§ **Given problem**
All of the material below is to be restated word for word, apart from the pictures.

§ **Collected material**
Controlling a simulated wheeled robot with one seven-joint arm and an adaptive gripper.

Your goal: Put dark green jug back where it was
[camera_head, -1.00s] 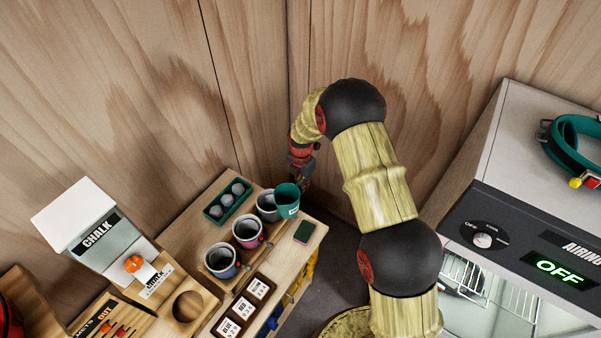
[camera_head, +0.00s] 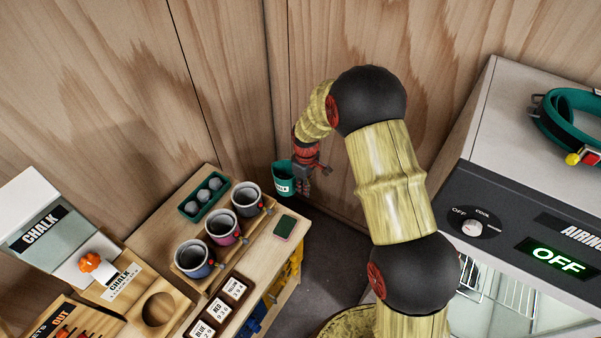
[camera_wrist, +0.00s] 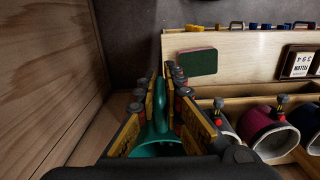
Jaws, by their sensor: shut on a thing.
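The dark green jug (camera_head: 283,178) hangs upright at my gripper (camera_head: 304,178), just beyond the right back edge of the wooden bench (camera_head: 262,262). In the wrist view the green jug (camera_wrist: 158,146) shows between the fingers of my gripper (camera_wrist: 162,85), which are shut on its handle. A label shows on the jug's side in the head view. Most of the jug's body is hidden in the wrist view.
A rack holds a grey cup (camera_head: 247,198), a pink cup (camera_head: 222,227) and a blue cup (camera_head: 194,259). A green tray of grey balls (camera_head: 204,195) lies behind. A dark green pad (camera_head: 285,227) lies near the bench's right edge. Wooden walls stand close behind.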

§ **Exercise response**
Controlling a simulated wheeled robot with one seven-joint arm and an adaptive gripper.

Your goal: Put dark green jug back where it was
[camera_head, -1.00s] 
[camera_head, +0.00s] 
[camera_wrist, +0.00s] 
Jaws, by their sensor: shut on a thing.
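The dark green jug (camera_head: 283,178) hangs upright at my gripper (camera_head: 304,178), just beyond the right back edge of the wooden bench (camera_head: 262,262). In the wrist view the green jug (camera_wrist: 158,146) shows between the fingers of my gripper (camera_wrist: 162,85), which are shut on its handle. A label shows on the jug's side in the head view. Most of the jug's body is hidden in the wrist view.
A rack holds a grey cup (camera_head: 247,198), a pink cup (camera_head: 222,227) and a blue cup (camera_head: 194,259). A green tray of grey balls (camera_head: 204,195) lies behind. A dark green pad (camera_head: 285,227) lies near the bench's right edge. Wooden walls stand close behind.

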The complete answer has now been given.